→ WRITTEN EXERCISE
Copy all the entries below exactly, but not the pictures.

---- INPUT

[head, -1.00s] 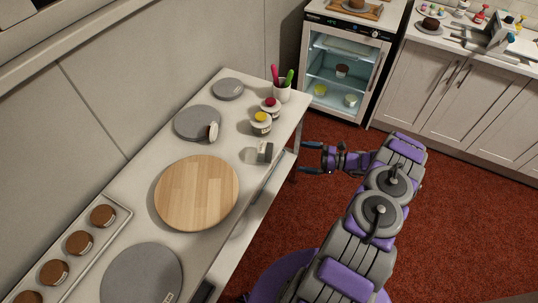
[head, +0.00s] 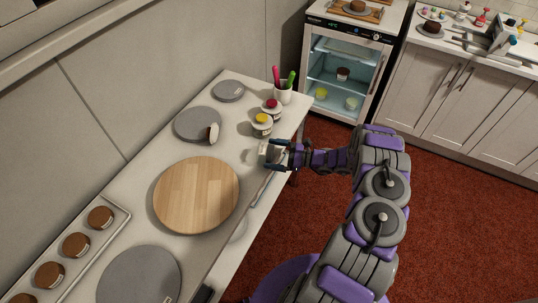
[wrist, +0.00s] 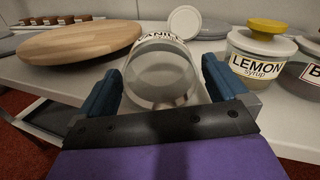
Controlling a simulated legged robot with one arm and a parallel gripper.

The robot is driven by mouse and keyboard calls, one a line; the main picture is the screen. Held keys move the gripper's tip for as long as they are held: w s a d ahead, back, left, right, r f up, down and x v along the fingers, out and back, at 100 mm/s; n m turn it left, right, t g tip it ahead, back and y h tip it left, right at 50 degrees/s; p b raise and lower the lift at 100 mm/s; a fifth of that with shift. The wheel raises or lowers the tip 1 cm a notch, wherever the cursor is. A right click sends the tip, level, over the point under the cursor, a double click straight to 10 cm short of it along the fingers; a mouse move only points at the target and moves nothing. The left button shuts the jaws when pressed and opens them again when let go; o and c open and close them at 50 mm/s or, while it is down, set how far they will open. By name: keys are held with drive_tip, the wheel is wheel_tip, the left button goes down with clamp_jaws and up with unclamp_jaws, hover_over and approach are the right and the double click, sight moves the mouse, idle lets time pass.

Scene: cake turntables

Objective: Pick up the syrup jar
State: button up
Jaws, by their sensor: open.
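A clear glass jar (wrist: 165,72) with a partly hidden label starting "VANI" or similar sits between my fingers in the wrist view. Its round end faces me, so it looks tipped on its side. In the head view the jar (head: 263,151) is at the counter's right edge, partly covered by my gripper (head: 276,153). My gripper is open, with one blue finger on each side of the jar in the wrist view (wrist: 160,88). I cannot tell whether the fingers touch it. A yellow-topped lemon syrup jar (head: 262,124) stands upright just beyond; it also shows in the wrist view (wrist: 258,65).
A red-topped jar (head: 271,109) and a cup of utensils (head: 283,94) stand behind the lemon jar. A white disc (head: 213,133) leans at a grey turntable (head: 193,122). A wooden turntable (head: 196,195) lies left of the gripper. A cake tray (head: 120,226) is at the lower left.

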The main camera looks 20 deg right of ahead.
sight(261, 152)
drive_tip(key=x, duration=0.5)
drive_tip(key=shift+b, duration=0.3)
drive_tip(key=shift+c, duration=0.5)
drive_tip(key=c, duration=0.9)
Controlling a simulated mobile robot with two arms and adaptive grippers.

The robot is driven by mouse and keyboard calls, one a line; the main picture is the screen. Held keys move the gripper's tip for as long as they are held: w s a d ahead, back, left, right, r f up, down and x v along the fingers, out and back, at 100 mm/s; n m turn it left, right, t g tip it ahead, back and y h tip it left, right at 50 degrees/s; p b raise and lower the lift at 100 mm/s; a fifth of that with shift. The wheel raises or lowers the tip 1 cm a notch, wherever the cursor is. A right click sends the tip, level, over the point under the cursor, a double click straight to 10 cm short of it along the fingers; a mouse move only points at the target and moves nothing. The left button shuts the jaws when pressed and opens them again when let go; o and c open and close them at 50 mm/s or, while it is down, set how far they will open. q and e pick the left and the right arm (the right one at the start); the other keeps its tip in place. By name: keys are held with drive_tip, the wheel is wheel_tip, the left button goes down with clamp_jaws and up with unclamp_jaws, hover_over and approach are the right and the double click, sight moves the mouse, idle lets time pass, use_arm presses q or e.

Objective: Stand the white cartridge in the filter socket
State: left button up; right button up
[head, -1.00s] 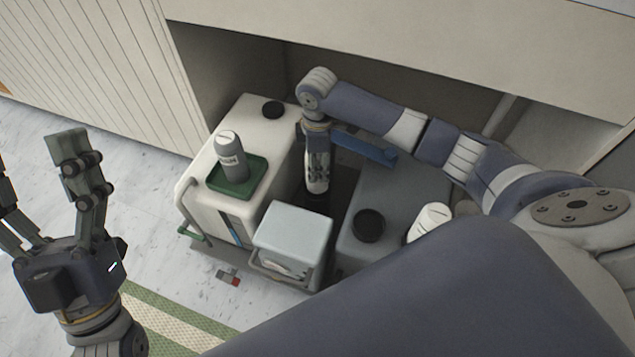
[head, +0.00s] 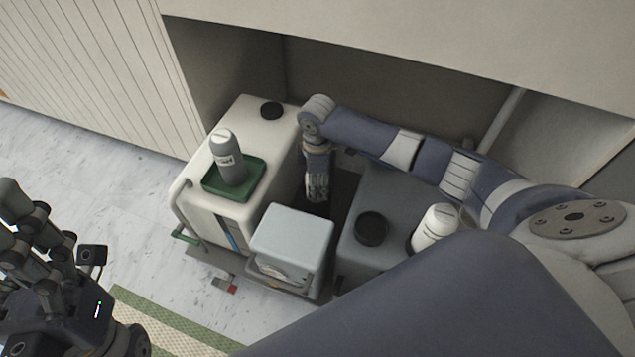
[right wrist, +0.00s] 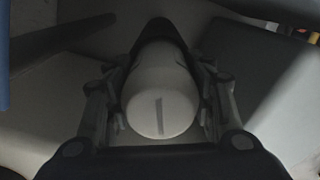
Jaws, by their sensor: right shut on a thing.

--------

→ EXERCISE RESULT
[head, -1.00s] 
[head, +0.00s] 
[wrist, +0.00s] 
Controlling a simulated legged robot with one arm and a parallel gripper.

The robot is driven by mouse and keyboard calls, one a line; the main picture is the screen. Held keys move the gripper's tip for as long as they are held: w s a d ahead, back, left, right, r f up, down and x v along the fingers, out and back, at 100 mm/s; n m turn it left, right, t g tip it ahead, back and y h tip it left, right at 50 degrees/s; p b raise and lower the lift at 100 mm/s; a fifth of that with shift. The wheel raises or lowers the tip 1 cm a notch, wherever the cursor is. A right click sends the tip, level, over the point under the cursor, a double click straight to 10 cm short of it along the fingers; a mouse move only points at the target and moves nothing. The left button shuts the jaws when pressed and opens them again when let go; o and c open and close them at 50 mm/s or, while it is down, set how far they will open. By name: keys are held with drive_tip, the wheel is wheel_tip, the left button goes down with clamp_jaws and up with unclamp_jaws, hover_over and approach are the right and the double click, sight moves the mouse, idle lets time pass.

Scene: cake turntables

Objective: Pick up the syrup jar
State: button up
Jaws, by their sensor: open.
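A clear glass jar (wrist: 165,72) with a partly hidden label starting "VANI" or similar sits between my fingers in the wrist view. Its round end faces me, so it looks tipped on its side. In the head view the jar (head: 263,151) is at the counter's right edge, partly covered by my gripper (head: 276,153). My gripper is open, with one blue finger on each side of the jar in the wrist view (wrist: 160,88). I cannot tell whether the fingers touch it. A yellow-topped lemon syrup jar (head: 262,124) stands upright just beyond; it also shows in the wrist view (wrist: 258,65).
A red-topped jar (head: 271,109) and a cup of utensils (head: 283,94) stand behind the lemon jar. A white disc (head: 213,133) leans at a grey turntable (head: 193,122). A wooden turntable (head: 196,195) lies left of the gripper. A cake tray (head: 120,226) is at the lower left.

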The main camera looks 20 deg right of ahead.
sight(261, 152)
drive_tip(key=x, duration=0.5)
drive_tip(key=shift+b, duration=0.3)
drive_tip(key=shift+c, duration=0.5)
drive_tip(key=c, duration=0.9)
Controlling a simulated mobile robot with two arms and adaptive grippers.

The robot is driven by mouse and keyboard calls, one a line; the main picture is the screen. Held keys move the gripper's tip for as long as they are held: w s a d ahead, back, left, right, r f up, down and x v along the fingers, out and back, at 100 mm/s; n m turn it left, right, t g tip it ahead, back and y h tip it left, right at 50 degrees/s; p b raise and lower the lift at 100 mm/s; a fifth of that with shift. The wheel raises or lowers the tip 1 cm a notch, wherever the cursor is. A right click sends the tip, level, over the point under the cursor, a double click straight to 10 cm short of it along the fingers; a mouse move only points at the target and moves nothing. The left button shuts the jaws when pressed and opens them again when let go; o and c open and close them at 50 mm/s or, while it is down, set how far they will open. q and e pick the left and the right arm (the right one at the start); the other keeps its tip in place. By name: keys are held with drive_tip, the wheel is wheel_tip, the left button goes down with clamp_jaws and up with unclamp_jaws, hover_over and approach are the right and the double click, sight moves the mouse, idle lets time pass, use_arm presses q or e.

Objective: Stand the white cartridge in the filter socket
State: left button up; right button up
[head, -1.00s] 
[head, +0.00s] 
[right wrist, +0.00s] 
Jaws, by their sensor: right shut on a thing.

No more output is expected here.